Moving forward, we plan to enhance the CommunityScape to better inform policymaking for Fairfax County residents. To verify the robustness of our composite indices, the team will conduct sensitivity analyses of our model findings. We will continue to collaborate with our sponsor, Fairfax County, to contextualize the priorities of residents and policymakers and further refine our interpretations of which areas are most in need of support. Additionally, through discussions with sponsors and deeper policy research, we can gain a better understanding of current policy measures that are working and past initiatives that succeeded or failed to address health and prosperity.

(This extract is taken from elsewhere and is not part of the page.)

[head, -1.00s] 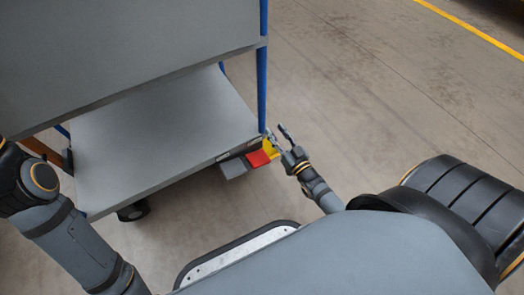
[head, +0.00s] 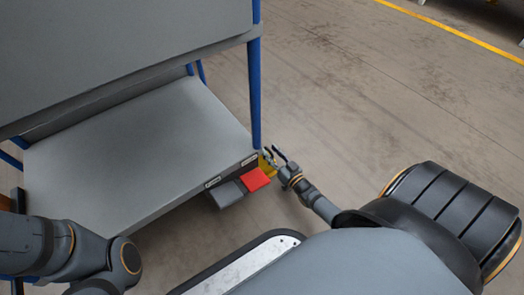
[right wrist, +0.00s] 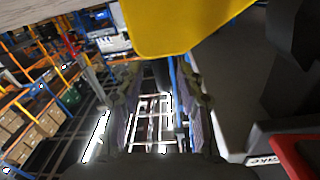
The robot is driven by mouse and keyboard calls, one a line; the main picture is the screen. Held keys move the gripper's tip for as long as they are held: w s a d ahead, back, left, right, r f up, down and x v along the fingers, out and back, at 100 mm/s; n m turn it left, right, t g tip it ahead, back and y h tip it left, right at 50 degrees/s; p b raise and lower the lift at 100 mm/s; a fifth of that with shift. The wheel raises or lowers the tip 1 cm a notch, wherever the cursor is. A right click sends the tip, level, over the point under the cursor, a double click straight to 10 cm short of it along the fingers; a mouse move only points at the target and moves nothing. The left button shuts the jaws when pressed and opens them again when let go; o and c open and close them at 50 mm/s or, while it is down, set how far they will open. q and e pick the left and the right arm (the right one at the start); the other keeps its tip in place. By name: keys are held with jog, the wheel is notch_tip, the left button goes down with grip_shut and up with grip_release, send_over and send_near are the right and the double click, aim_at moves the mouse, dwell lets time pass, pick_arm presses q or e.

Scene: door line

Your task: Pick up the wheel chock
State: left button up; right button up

Overlaying Inova healthcare facilities’ locations on the CommunityScape will create a more informed picture of individuals’ ability to access care.
The current CommunityScape provides an overview of the distribution of opportunity across Fairfax County, but further measures will provide even more insight into the resources and demographic factors that impact one’s ability to live, work, and play in a healthy environment in Fairfax County.
Finally, our project provides an example for other communities at county and lower geographic levels that are in need of granular data to better understand their constituents. They may similarly employ synthetic population techniques and place-based, open source data to characterize small sub-county areas by boundaries relevant to decision-makers. Our approach allows communities to monitor change and progress, and to design and implement programs with a high degree of precision—where their residents need them most.